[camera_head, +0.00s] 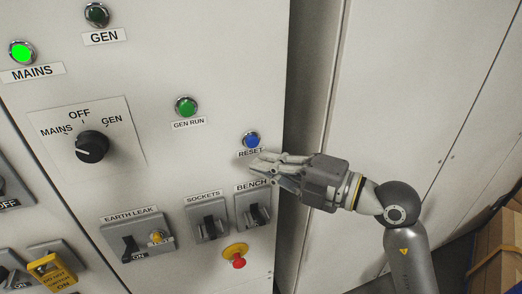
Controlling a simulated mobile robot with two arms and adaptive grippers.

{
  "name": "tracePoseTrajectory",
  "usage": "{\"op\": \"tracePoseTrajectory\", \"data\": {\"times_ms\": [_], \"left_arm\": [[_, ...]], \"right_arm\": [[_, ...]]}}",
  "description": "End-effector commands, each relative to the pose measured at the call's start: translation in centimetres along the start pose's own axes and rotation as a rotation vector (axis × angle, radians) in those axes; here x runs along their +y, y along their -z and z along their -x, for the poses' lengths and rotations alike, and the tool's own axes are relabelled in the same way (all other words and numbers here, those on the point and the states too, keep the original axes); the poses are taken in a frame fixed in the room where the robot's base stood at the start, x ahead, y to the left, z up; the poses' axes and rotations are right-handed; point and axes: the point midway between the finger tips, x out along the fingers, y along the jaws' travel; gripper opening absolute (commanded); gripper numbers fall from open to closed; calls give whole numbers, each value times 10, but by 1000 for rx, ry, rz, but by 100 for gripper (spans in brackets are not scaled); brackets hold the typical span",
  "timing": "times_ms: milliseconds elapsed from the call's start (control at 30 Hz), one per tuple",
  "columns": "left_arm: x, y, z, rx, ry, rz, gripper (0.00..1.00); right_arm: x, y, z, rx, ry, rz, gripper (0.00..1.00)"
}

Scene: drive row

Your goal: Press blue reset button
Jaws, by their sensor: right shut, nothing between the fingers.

§ §

* _What is expected_
Without the pictures, transcribe the listing above exactly.

* _Exercise result_
[camera_head, +0.00s] 
Controlling a simulated mobile robot with two arms and adaptive grippers.

{
  "name": "tracePoseTrajectory",
  "usage": "{\"op\": \"tracePoseTrajectory\", \"data\": {\"times_ms\": [_], \"left_arm\": [[_, ...]], \"right_arm\": [[_, ...]]}}",
  "description": "End-effector commands, each relative to the pose measured at the call's start: translation in centimetres along the start pose's own axes and rotation as a rotation vector (axis × angle, radians) in those axes; here x runs along their +y, y along their -z and z along their -x, for the poses' lengths and rotations alike, and the tool's own axes are relabelled in the same way (all other words and numbers here, those on the point and the states too, keep the original axes); the poses are taken in a frame fixed in the room where the robot's base stood at the start, x ahead, y to the left, z up; the poses' axes and rotations are right-handed; point and axes: the point midway between the finger tips, x out along the fingers, y along the jaws' travel; gripper opening absolute (commanded); gripper numbers fall from open to closed; calls give whole numbers, each value times 10, but by 1000 for rx, ry, rz, but by 100 for gripper (spans in brackets are not scaled); brackets hold the typical span",
  "timing": "times_ms: milliseconds elapsed from the call's start (control at 30 Hz), one per tuple",
  "columns": "left_arm: x, y, z, rx, ry, rz, gripper (0.00..1.00); right_arm: x, y, z, rx, ry, rz, gripper (0.00..1.00)"
}

Scene: drive row

Your goal: Press blue reset button
Jaws, by their sensor: right shut, nothing between the fingers.

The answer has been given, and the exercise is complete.